One of the things that becomes apparent whenever you read any High Court judgment is the imporantance of the human aspect of the proceedings. Something that bothers me about the virtual (Zoom) process is we lose a lot of the human aspect of the way in which witnesses come across. There is something subtly different about personal presentation when you are in a witness box.
It also reinforces your respect for the Judges who hear these cases because it’s not all about legal argument, although that is certainly part of it. So much depends on a witnesses demeanour, the way in which they express themselves, the way they come across.
Take the recently reported Arron Banks v Carole Cadwalladr for example. The Judge, The Hon Mrs Justice Steyn DBE (to give her her full title) seems to do at least two things very well. As you might expect.
Not only does she grasp the detail of the documentary evidence and compare it to what each of the witnesses said, but she also takes on board the way in which both witnesses – and there were only two in this case – came across in the witness box. I don’t think you can underestimate this, and it’s not always as obvious as you might think.
Take this for example:
“For the most part, Mr Banks’s evidence came across as truthful.” So she says “it’s for the most part”.
Later she says this:
“But there were aspects of Mr Banks’s evidence that came across as evasive and lacking in candour”.
Her analysis of Ms Cadwalladr was similarly analytical.
“It was manifest that Ms Cadwalladr found the litigation process and being subjected to cross examination over the course of three days, very stressful indeed”.

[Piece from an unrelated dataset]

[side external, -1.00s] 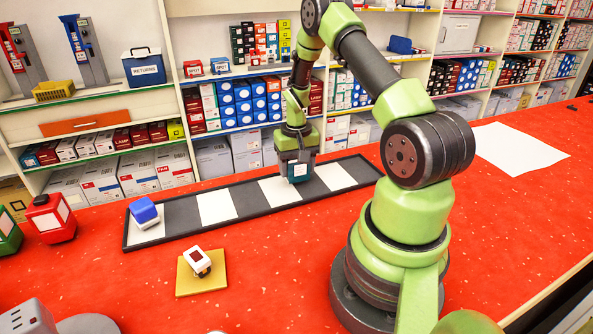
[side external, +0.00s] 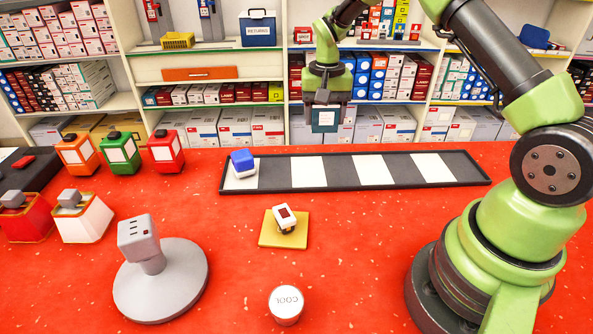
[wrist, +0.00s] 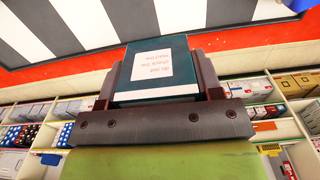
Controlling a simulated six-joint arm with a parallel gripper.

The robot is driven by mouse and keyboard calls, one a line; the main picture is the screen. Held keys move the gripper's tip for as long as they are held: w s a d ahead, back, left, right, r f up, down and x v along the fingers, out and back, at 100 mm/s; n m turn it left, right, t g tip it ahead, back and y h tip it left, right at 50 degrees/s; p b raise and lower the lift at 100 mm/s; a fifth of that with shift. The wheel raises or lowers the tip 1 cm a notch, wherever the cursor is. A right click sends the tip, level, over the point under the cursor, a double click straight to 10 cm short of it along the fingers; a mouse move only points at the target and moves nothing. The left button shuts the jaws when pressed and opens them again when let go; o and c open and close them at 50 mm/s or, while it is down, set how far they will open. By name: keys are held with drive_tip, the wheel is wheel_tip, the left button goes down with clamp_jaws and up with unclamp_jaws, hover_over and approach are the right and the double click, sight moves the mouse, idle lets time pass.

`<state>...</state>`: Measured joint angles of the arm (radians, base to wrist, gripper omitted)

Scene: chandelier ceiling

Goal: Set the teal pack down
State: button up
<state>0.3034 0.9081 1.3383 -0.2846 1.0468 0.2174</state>
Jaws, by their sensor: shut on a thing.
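My gripper (side external: 325,98) is shut on the teal pack (side external: 325,120) and holds it raised, in front of the shelves in the side view. In the wrist view the teal pack (wrist: 156,66) sits between the two dark fingers, its white printed label facing the camera. A long black-rimmed tray (side external: 488,181) with grey and white bands lies on the red counter. In the side view the pack appears above and behind the tray's banded strip, with no contact visible.
A blue-and-white block (side external: 243,165) occupies the tray's left end; the other bands are bare. A small white device with a dark red top (side external: 285,217) sits on a yellow pad (side external: 270,241). A round "COOL" tin (side external: 286,305) and a grey stand (side external: 185,285) are in front.

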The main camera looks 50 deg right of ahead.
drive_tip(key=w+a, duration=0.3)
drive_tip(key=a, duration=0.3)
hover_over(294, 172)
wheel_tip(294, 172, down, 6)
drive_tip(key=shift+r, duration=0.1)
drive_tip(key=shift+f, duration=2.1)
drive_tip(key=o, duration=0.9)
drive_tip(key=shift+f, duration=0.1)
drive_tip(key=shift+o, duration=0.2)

It gets interesting here because the Judge comments that over the course of her evidence Ms Cadwalladr “became more evasive” as much it seems because she was tyring to work out the significance of the questons and where Mr Banks’s barrister was going with his questions. All very understandable in the circumstances. But that doesn’t mean the Judge didn’t believe her.
The Judge concluded “my assessment is that she gave truthful answers throughout her evidence” notwithstanding that some of her answers were at odds with the documentary evidence. Which if you think about it, is pretty obvious.
But it’s also a reminder that creating documentary evidence at the same time as something happens (what lawyers call “contemperaneously”) can be critical.
It is also helpful to imagine yourself giving evidence when something goes wrong. How would you calmly explain what you thought had been said or agreed? What document would you refer to? It’s impossible to remember events from last week let alone last year. Write it down. In a notebook. In an email. Create your own documentary evidence and that in itself will alleviate some of the stress. That note you made, that email you sent. That Whatsapp message. It doesn’t matter as long as there is something.
As to the decision, the Judge found that Mr Banks had proved the publication of an allegation in a TED Talk had caused him serious harm to his reputation at least until April 2020 but that Ms Cadwalladr had established a public interest defence. The publication of a tweet was found not to cause Mr Banks serious harm to his reputation. And Mr Banks’s claim for damages was dismissed.
One aspect of the case, and there are many very interesting angles, is that Ms Cadwalladr claimed it was a SLAPP (strategic lawsuit against public participation) something I have discussed. As to that, the Judge was very clear. “It is neither fair nor apt to describe this as a SLAPP suit”.